Mientras tanto, los años inflamarán los dedos de las humildes tejedoras y sus ojos perderán brillo, empeñados en perpetuar un oficio aprendido de las madres que a la mayoría apenas les sirve para subsistir, y desde la ventana de una casita rosada una de ellas seguirá contando que un sacerdote le encargó el sombrero que recibió Juan Pablo II en su visita a Colombia, porque, cuando era apenas una muchacha, todos ya reconocían la fineza de su trabajo.
En Aguadas se funden pasado y presente bajo la cortina sutil de la neblina, que vela las alturas y los abismos. La historia sigue viva en sus fachadas y patios, en tradiciones como las del pionono y los sombreros de iraca, en los rostros y costumbres de sus habitantes, que a veces se preguntan por qué su pueblo, las calles que siempre han recorrido, la casa donde nació el abuelo o envejece la madrina, son parte de lo que llaman patrimonio.
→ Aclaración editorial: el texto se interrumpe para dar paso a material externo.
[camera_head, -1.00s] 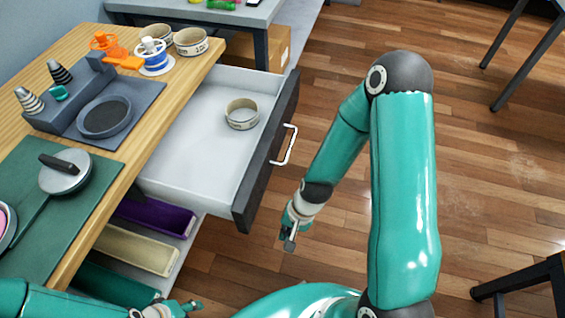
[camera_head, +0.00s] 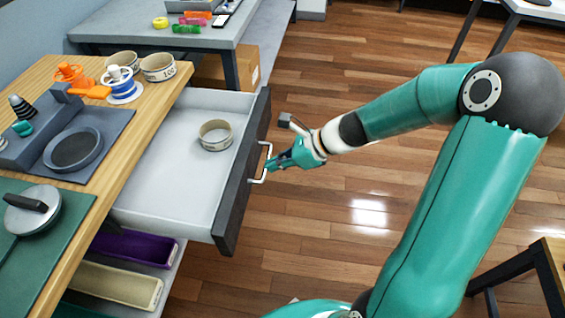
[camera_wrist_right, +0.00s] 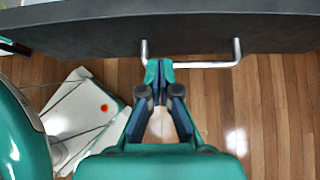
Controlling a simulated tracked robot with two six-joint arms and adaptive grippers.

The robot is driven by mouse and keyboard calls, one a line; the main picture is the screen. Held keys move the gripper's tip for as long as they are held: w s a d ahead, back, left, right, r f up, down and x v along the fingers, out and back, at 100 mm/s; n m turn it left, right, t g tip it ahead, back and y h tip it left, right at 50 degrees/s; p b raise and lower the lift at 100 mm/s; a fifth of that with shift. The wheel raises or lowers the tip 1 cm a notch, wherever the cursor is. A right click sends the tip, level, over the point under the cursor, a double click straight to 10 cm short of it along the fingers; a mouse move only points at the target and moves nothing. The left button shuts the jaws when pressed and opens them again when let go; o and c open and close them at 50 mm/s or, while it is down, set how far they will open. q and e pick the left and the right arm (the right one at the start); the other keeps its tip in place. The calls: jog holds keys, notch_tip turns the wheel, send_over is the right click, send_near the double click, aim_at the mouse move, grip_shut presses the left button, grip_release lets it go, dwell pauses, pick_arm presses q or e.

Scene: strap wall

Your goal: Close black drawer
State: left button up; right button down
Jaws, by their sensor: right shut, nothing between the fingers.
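The black drawer (camera_head: 238,195) is pulled out from the wooden workbench. Its dark front faces right and carries a white metal handle (camera_head: 264,163). A round beige ring (camera_head: 215,135) sits inside on the pale drawer floor. My right gripper (camera_head: 272,165) is shut and empty, with its fingertips at the handle. In the right wrist view the shut fingertips (camera_wrist_right: 158,66) are at the left part of the handle bar (camera_wrist_right: 205,65), below the dark drawer front (camera_wrist_right: 190,30). I cannot tell whether they touch it. My left gripper is not in view.
The workbench top (camera_head: 150,115) holds beige rings, orange and blue spools and a grey tray. A purple bin (camera_head: 135,248) and a cream bin (camera_head: 115,285) sit on a shelf below the drawer. A grey table (camera_head: 200,35) stands behind. Open wooden floor lies right of the drawer.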

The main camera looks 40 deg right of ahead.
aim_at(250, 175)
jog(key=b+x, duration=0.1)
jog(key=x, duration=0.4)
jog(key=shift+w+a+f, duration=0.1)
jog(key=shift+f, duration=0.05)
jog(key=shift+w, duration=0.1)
Un municipio fundado por españoles
Aguadas es un municipio en el norte de Caldas ubicado en una región que, según la Alcaldía, estaba habitada por los indios concuyes, pero por sus atuendos dorados, los españoles les cambiaron el nombre por el de armados. Allí, en 1542, el conquistador Sebastián de Belalcázar ordenó construir el fuerte militar Santiago de Arma, con el fin de someter a las tribus vecinas, pero por su riqueza aurífera se convirtió en próspero poblado. Este municipio conserva las tradiciones y costumbres del pueblo paisa y “ofrece una gran variedad de atractivos naturales, arqueológicos, culturales y religiosos”, según indica la página web de la Alcaldía.
Esta población caldense se encuentra a 2.214 metros sobre el nivel del mar y tiene un clima cálido. La temperatura promedio es de 17 grados centígrados.
El municipio cuenta con 25.917 habitantes, según el Sisbén, y su gentilicio es ‘aguadeño’.